--- begin ---

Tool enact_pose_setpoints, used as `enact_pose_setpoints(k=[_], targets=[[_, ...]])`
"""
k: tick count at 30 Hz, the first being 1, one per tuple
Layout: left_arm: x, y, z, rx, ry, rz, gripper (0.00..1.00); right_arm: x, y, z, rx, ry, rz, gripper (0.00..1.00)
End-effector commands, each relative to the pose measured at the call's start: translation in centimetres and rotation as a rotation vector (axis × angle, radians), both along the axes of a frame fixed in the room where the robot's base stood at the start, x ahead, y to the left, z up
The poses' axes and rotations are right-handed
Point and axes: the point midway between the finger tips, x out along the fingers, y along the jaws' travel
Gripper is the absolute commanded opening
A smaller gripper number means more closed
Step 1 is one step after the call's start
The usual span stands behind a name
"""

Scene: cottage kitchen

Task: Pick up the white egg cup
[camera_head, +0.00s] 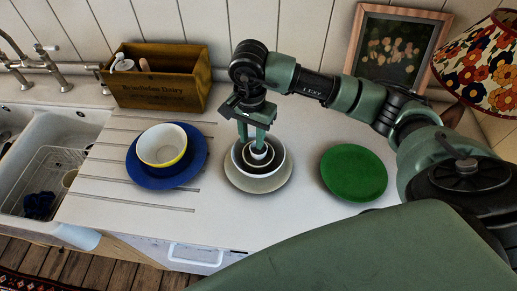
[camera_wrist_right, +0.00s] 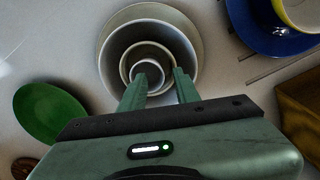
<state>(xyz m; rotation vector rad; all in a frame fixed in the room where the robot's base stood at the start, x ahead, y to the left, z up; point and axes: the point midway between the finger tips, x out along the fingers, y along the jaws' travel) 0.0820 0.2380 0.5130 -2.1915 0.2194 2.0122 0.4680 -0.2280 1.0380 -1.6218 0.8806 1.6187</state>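The white egg cup (camera_head: 258,154) stands inside a nested stack of bowls (camera_head: 248,181) on the counter, and its round rim also shows in the right wrist view (camera_wrist_right: 148,68). The stack has light and dark rings and sits on a pale plate (camera_head: 270,187). My right gripper (camera_head: 253,145) points down over the stack. Its two fingers are apart in the right wrist view (camera_wrist_right: 160,78), with the egg cup near the fingertips. I cannot tell whether a finger touches it. In the head view one finger partly covers the egg cup. My left gripper is not in view.
A blue plate (camera_head: 140,174) with a white and yellow bowl (camera_head: 162,146) stands left of the stack. A green plate (camera_head: 353,174) lies to the right. A wooden box (camera_head: 158,90) stands behind, left. The sink (camera_head: 70,130) is at far left, and a floral lamp (camera_head: 482,65) at right.

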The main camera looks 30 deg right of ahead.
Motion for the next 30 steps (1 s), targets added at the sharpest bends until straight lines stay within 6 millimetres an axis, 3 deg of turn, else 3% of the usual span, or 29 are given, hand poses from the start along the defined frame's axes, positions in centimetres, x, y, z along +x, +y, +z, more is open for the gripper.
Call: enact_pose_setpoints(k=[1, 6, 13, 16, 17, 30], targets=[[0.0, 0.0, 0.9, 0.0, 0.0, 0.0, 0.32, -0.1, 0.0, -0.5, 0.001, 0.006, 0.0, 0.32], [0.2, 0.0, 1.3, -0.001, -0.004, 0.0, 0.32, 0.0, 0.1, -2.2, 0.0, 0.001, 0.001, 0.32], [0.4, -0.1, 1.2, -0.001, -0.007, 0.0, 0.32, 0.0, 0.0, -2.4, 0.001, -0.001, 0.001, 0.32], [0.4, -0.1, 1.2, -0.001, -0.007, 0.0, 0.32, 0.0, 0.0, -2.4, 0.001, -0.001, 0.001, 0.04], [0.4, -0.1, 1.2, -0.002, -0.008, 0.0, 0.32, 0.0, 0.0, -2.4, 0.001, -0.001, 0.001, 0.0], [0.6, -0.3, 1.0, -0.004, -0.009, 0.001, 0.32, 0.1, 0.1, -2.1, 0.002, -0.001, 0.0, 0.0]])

--- end ---

## [Given request]
Find how many lines hold the string "span", and state that number alone.

## [Solution for this exercise]
2